_The task_
Would you retype, exactly and without the pictures, the lines between the line holding "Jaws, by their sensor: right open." and the line holding "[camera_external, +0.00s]", inclusive, and nothing else?

Records of robot episodes
□ □ □ □ □

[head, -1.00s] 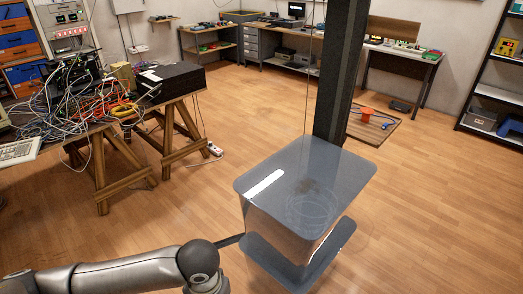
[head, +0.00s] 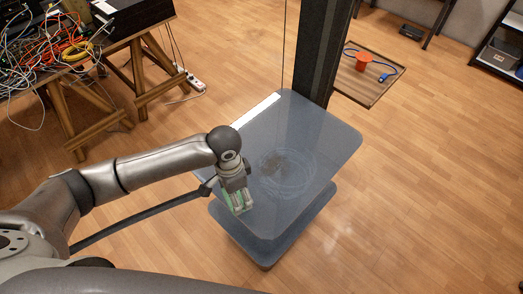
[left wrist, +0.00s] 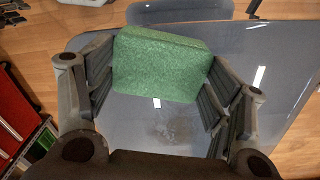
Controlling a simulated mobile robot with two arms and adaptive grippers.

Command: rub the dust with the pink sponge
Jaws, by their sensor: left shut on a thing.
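My left gripper (head: 238,203) is shut on a green sponge (left wrist: 160,63), a block with a rough surface, held between its fingers in the left wrist view. The sponge is green, and no pink sponge is in view. In the head view the gripper is over the left front part of a glossy blue-grey tabletop (head: 325,130). A brownish dust patch (head: 273,164) lies near the middle of the top, among pale ring marks. The dust also shows in the left wrist view (left wrist: 170,133), below the sponge. The sponge's height above the top is hard to tell. My right gripper is not in view.
A dark post (head: 325,50) stands behind the tabletop, with a thin cable beside it. A wooden trestle table (head: 130,35) with tangled cables is at the upper left. A board (head: 365,85) with an orange part is behind. Wooden floor (head: 430,180) is open at the right.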

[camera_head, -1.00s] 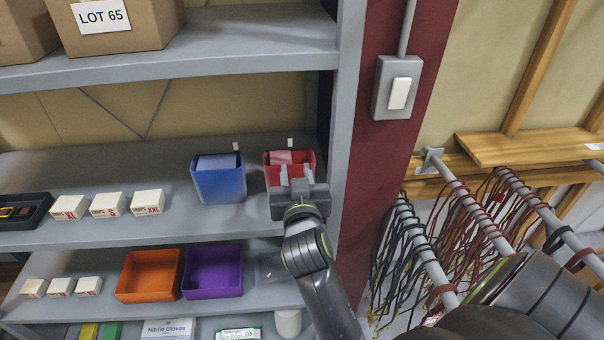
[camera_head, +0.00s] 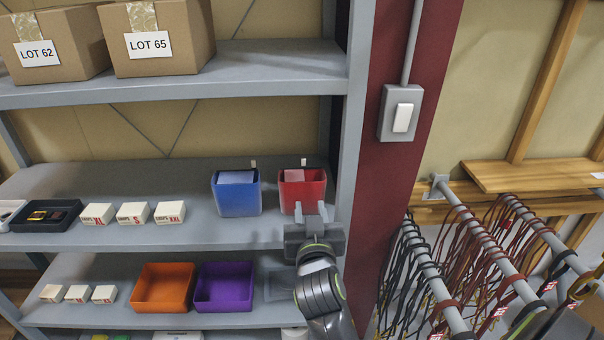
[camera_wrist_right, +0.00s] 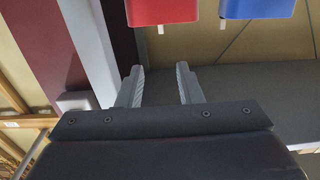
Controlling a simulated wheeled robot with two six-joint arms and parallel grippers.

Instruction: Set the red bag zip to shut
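A red open-topped container (camera_head: 302,188) with a pale pink insert stands on the middle shelf near the right post; it looks like a bin or pouch, and I can make out no zip on it. It also shows at the top of the right wrist view (camera_wrist_right: 162,10). My right gripper (camera_head: 311,210) is just in front of and below the red container in the head view. Its two fingers are apart with nothing between them, as the right wrist view (camera_wrist_right: 160,85) also shows. My left gripper is in neither view.
A blue container (camera_head: 236,196) stands left of the red one. Orange (camera_head: 163,301) and purple (camera_head: 223,300) bins sit on the shelf below. The grey upright post (camera_head: 356,130) is close on the right. Small white boxes (camera_head: 133,213) line the middle shelf.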

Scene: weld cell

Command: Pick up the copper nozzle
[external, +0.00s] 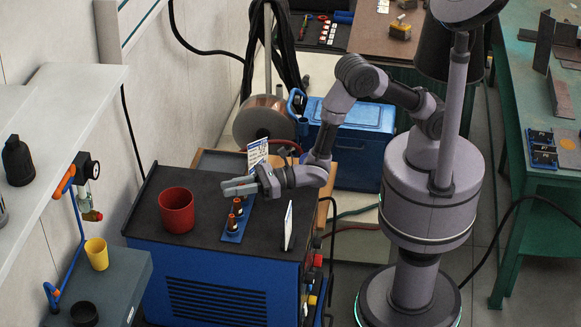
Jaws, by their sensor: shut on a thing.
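My gripper (230,187) is above the black top of the blue machine (215,300), with its fingers pointing left. The fingers are close together over the far part of a narrow blue rack (231,238). Small copper-and-black nozzles stand upright in the rack: one (232,223) nearer the front and one (237,206) just below the fingers. My gripper is shut on a copper nozzle, which the fingers mostly hide. I cannot tell whether the held nozzle is clear of the rack.
A red cup (177,210) stands left of the rack. A white upright card (288,226) stands to its right, and a printed card (257,154) stands behind. A wire spool (262,119) and a blue toolbox (352,143) are farther back. The machine's front left top is clear.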

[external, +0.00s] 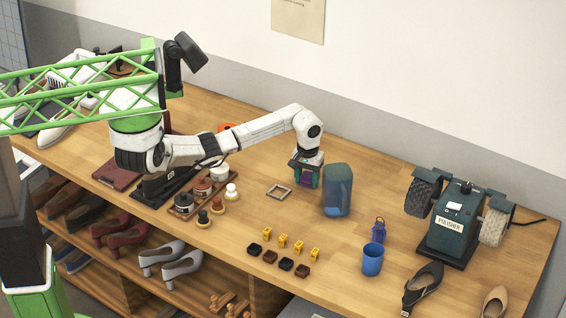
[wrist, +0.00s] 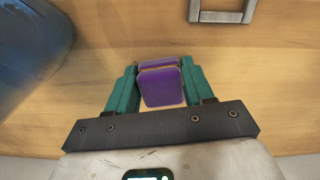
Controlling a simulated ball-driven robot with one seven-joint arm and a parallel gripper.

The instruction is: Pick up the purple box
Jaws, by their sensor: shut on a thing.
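The purple box (wrist: 162,85) sits between the two teal fingers of my gripper (wrist: 158,90) in the wrist view. The fingers are shut on it from both sides. In the external view my gripper (external: 306,176) points down near the back of the wooden table, and a little of the purple box (external: 305,181) shows between the fingers. I cannot tell whether the box touches the table or is just above it.
A large blue-grey container (external: 337,192) stands close to the right of my gripper. A grey square frame (external: 279,191) lies to the left. Small yellow blocks (external: 283,240), a blue cup (external: 372,260), a blue lantern (external: 378,230) and a polisher (external: 452,222) stand farther right and forward.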

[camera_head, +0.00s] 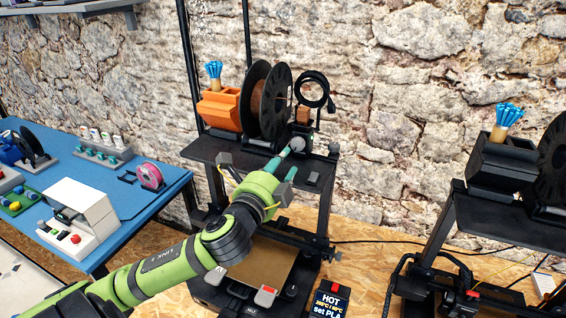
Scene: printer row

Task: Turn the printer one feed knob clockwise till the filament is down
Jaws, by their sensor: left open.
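Printer one stands at centre, with a black top shelf (205,150) and a brown bed (262,262) below. A black spool (277,100) with brown filament stands on the shelf. Beside it is a small dark feeder unit (300,128) with a greyish round part (322,146), possibly the feed knob. My green left arm reaches up from the lower left. Its open left gripper (281,162) is at the shelf's front edge, close to the feeder. A teal bar shows by its tip; I cannot tell whether anything touches the knob. My right gripper is out of view.
An orange holder (220,108) with blue-tipped items stands left of the spool. A black cable coil (312,90) hangs behind the feeder. A display (328,302) reads HOT and set PLA. Another printer (450,235) stands right, and a blue table (130,200) left.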

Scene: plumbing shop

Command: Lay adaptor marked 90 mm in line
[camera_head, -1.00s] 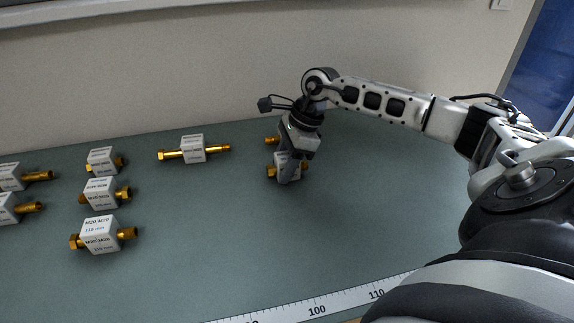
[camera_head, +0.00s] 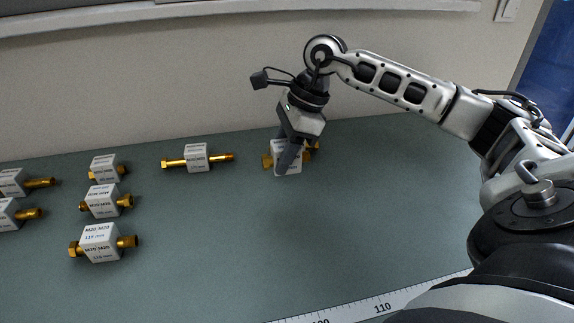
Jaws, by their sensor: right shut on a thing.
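My right gripper (camera_head: 288,165) is shut on a white-block adaptor (camera_head: 291,171) with brass ends, at the back middle of the bench. The adaptor appears raised a little off the bench. The fingers cover much of its front, and its marking is too small to read. Another brass end (camera_head: 314,146) shows just behind it at the right, seemingly of a second adaptor that is mostly hidden. An adaptor with long brass ends (camera_head: 197,157) lies to the left, apart from the gripper. My left gripper is not in view.
A column of adaptors stands at the left: front (camera_head: 101,243), middle (camera_head: 101,201) and back (camera_head: 103,168). Two more show at the left edge (camera_head: 11,183), (camera_head: 8,215). A ruler strip (camera_head: 395,299) runs along the front. The bench's middle and right are clear.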

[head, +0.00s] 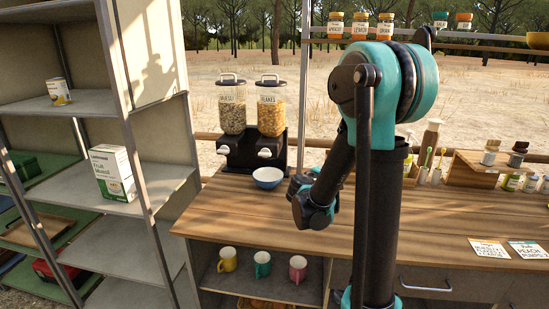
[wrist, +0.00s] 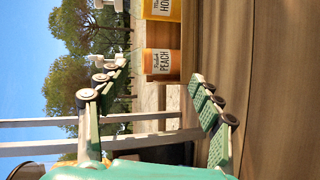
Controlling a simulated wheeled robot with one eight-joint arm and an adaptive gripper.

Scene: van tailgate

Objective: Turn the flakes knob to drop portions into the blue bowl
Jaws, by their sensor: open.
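The flakes dispenser (head: 270,112) is the right one of two clear canisters on a black stand in the head view, filled with golden flakes. Its pale knob (head: 265,153) sits low on the stand's front. The blue bowl (head: 267,178) stands upright on the wooden counter just in front of the flakes side. Its inside looks empty. My gripper (wrist: 158,78) is open in the wrist view, with nothing between its fingers. In the head view my arm hides most of it. The knob and bowl do not show in the wrist view.
The muesli dispenser (head: 232,113) stands at the left. My arm covers part of the counter (head: 415,232) right of the bowl. Bottles and a wooden rack (head: 470,165) stand further right. In the wrist view, labelled jars (wrist: 162,63) lie beyond the fingers. Mugs (head: 263,264) sit below.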

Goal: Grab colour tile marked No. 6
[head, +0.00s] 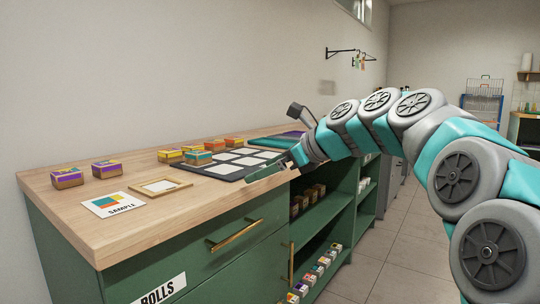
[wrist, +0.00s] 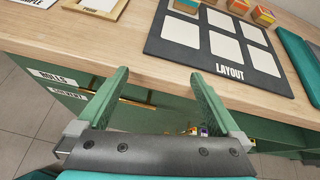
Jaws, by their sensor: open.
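Several small colour tiles, shaped like blocks with coloured tops, stand on the wooden counter (head: 140,225). A purple-and-yellow tile (head: 67,178) and a purple tile (head: 106,169) are at the left. A yellow tile (head: 170,156), a teal-topped tile (head: 198,158), an orange tile (head: 234,142) and others are by the layout board. No number is legible, so I cannot tell which is No. 6. My gripper (wrist: 160,73) is open and empty, its green fingers by the counter's front edge. In the wrist view a teal-topped tile (wrist: 186,6) and an orange tile (wrist: 263,17) show at the top.
The dark layout board (wrist: 229,72) has pale blank spaces. A proof frame (head: 160,187) and a sample card (head: 114,204) lie to its left, a teal mat (wrist: 295,55) to its right. More small blocks (head: 316,270) sit on open shelves below. Floor (head: 400,240) is clear.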

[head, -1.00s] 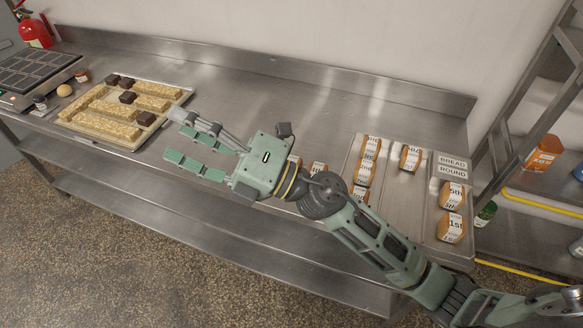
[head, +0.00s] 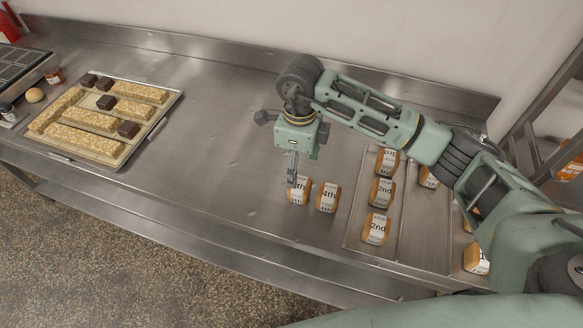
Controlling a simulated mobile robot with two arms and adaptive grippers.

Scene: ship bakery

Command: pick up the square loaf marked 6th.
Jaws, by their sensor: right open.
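A small loaf (head: 304,191) with a white label stands on the steel counter. Its label ends in "th", but the fingers hide the figure, so I cannot tell whether it is the 6th. A loaf marked 4th (head: 328,197) stands just to its right, a small gap apart. My right gripper (head: 292,181) points down with its fingers at the left loaf's far left part. It is open; whether a finger touches the loaf, I cannot tell. My left gripper is not in view.
A divided metal tray (head: 351,238) at right holds several loaves, two marked 2nd (head: 376,229); my right arm covers part of it. A baking tray (head: 150,128) with pale slabs and dark cubes lies at left. The counter between is clear.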

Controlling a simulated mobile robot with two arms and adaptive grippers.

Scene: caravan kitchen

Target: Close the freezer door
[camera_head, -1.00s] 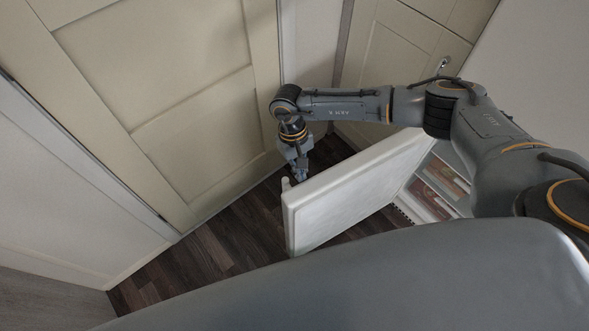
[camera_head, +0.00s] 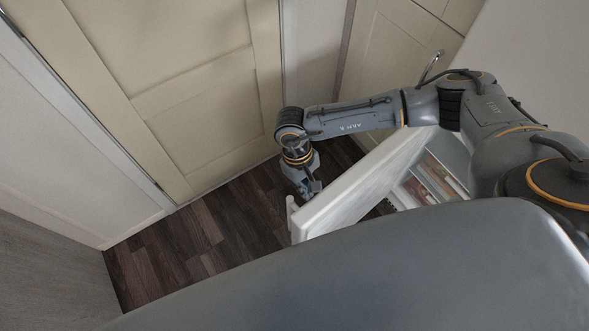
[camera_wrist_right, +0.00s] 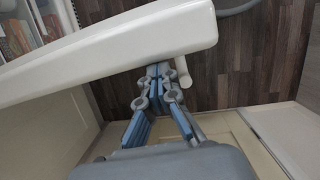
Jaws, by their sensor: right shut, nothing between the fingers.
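The white freezer door (camera_head: 352,190) stands open in the head view, swung out from the freezer (camera_head: 432,180) at the right. A pale handle (camera_head: 291,212) shows at its free edge. My right gripper (camera_head: 308,192) is shut and empty, beside the outer side of the door near that edge. In the right wrist view the door (camera_wrist_right: 110,42) spans the upper left, and the gripper's fingertips (camera_wrist_right: 160,72) are close to its face, beside the handle (camera_wrist_right: 183,72). I cannot tell whether they touch. My left gripper is out of view.
Cream cabinet panels (camera_head: 200,110) stand behind the arm. The dark wooden floor (camera_head: 215,235) is clear left of the door. Shelves with packages (camera_head: 440,178) show inside the freezer.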

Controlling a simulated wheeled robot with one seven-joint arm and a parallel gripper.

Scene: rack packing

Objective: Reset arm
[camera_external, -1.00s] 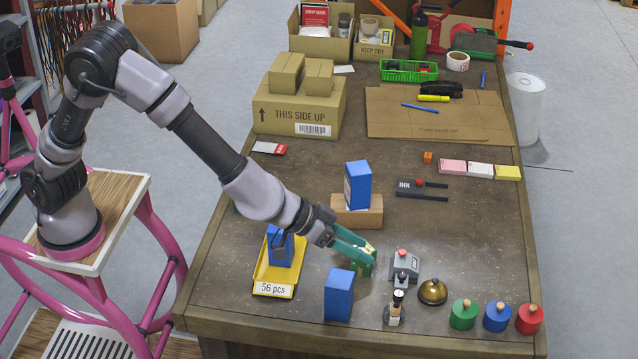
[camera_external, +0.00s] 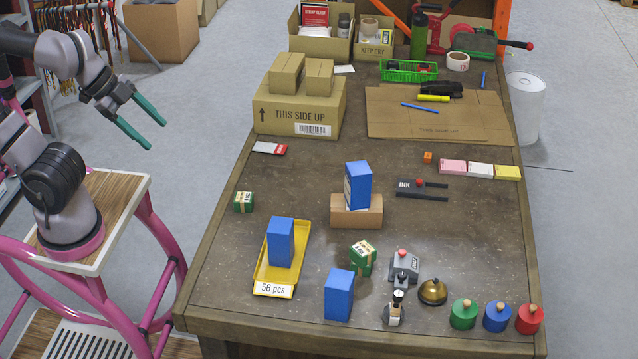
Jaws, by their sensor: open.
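My gripper (camera_external: 153,129) has green fingers. It is open and empty, held in the air left of the table, above the pink-legged stand that carries my arm. My arm is folded back near its base and is clear of the table and everything on it.
The table (camera_external: 290,195) holds a yellow tray (camera_external: 263,268) with a blue box (camera_external: 281,242), another blue box (camera_external: 339,295), a third (camera_external: 357,184) on a brown block (camera_external: 342,218), and green boxes (camera_external: 362,259) (camera_external: 243,202). Stampers (camera_external: 463,313) and a brass bell (camera_external: 433,291) stand front right.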

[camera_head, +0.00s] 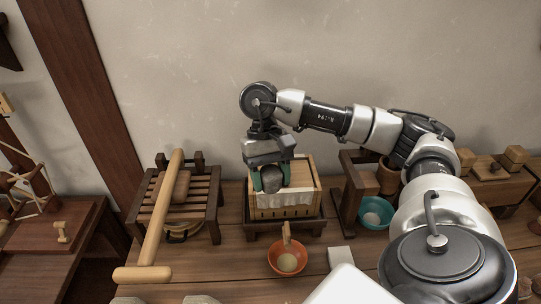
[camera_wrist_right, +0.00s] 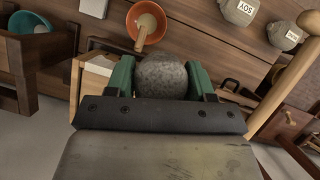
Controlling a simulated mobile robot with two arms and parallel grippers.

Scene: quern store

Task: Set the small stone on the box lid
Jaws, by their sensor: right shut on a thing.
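The small stone (camera_head: 271,181) is grey, rounded and speckled; it also shows in the right wrist view (camera_wrist_right: 161,74). My right gripper (camera_head: 270,176) reaches down from above, shut on the stone between its two green fingers. The stone is over the light wooden box (camera_head: 284,213), in front of its pale lid (camera_head: 302,174) in the picture. Whether the stone touches the lid cannot be told; the gripper hides part of the lid. A white cloth hangs at the box's front. My left gripper is not in view.
An orange bowl (camera_head: 287,259) with a wooden handle in it stands in front of the box. A slatted rack (camera_head: 212,196) with a long wooden mallet (camera_head: 160,212) is at left. A teal bowl (camera_head: 376,213) is under a dark stand at right. The wall is behind.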

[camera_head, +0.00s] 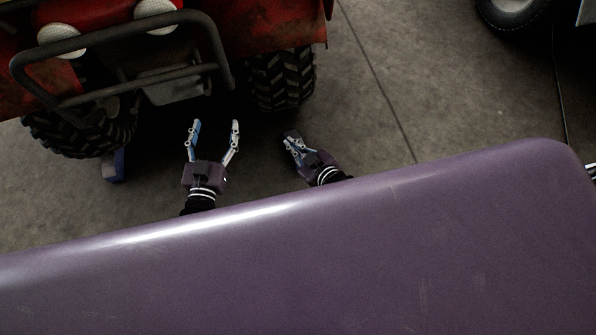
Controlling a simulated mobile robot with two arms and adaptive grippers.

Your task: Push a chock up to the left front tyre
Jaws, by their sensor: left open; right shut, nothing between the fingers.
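A red quad stands at the top left with its front towards me. One knobbly front tyre (283,80) is right of the bumper, the quad's own left side. The other front tyre (75,135) is at the picture's left. A small blue-grey block (113,166), which looks like a chock, lies at the near side of that picture-left tyre; whether they touch is unclear. My left gripper (215,124) is open and empty, below the bumper. My right gripper (291,137) is shut and empty, a little nearer than the picture-right tyre. I see no chock at that tyre.
The quad's dark bumper bar (222,65) overhangs the floor near my left gripper. The concrete floor (440,90) to the right is clear. Another wheel (510,12) and a thin dark cable (558,90) are at the upper right. My own purple body covers the lower part.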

□ □ □ □ □

_Task response_
Jaws, by their sensor: right open.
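A small loaf (head: 304,191) with a white label stands on the steel counter. Its label ends in "th", but the fingers hide the figure, so I cannot tell whether it is the 6th. A loaf marked 4th (head: 328,197) stands just to its right, a small gap apart. My right gripper (head: 292,181) points down with its fingers at the left loaf's far left part. It is open; whether a finger touches the loaf, I cannot tell. My left gripper is not in view.
A divided metal tray (head: 351,238) at right holds several loaves, two marked 2nd (head: 376,229); my right arm covers part of it. A baking tray (head: 150,128) with pale slabs and dark cubes lies at left. The counter between is clear.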

Controlling a simulated mobile robot with two arms and adaptive grippers.

Scene: caravan kitchen

Target: Close the freezer door
[camera_head, -1.00s] 
[camera_head, +0.00s] 
[camera_wrist_right, +0.00s] 
Jaws, by their sensor: right shut, nothing between the fingers.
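The white freezer door (camera_head: 352,190) stands open in the head view, swung out from the freezer (camera_head: 432,180) at the right. A pale handle (camera_head: 291,212) shows at its free edge. My right gripper (camera_head: 308,192) is shut and empty, beside the outer side of the door near that edge. In the right wrist view the door (camera_wrist_right: 110,42) spans the upper left, and the gripper's fingertips (camera_wrist_right: 160,72) are close to its face, beside the handle (camera_wrist_right: 183,72). I cannot tell whether they touch. My left gripper is out of view.
Cream cabinet panels (camera_head: 200,110) stand behind the arm. The dark wooden floor (camera_head: 215,235) is clear left of the door. Shelves with packages (camera_head: 440,178) show inside the freezer.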

Controlling a simulated wheeled robot with one seven-joint arm and a parallel gripper.

Scene: rack packing

Objective: Reset arm
[camera_external, -1.00s] 
[camera_external, +0.00s] 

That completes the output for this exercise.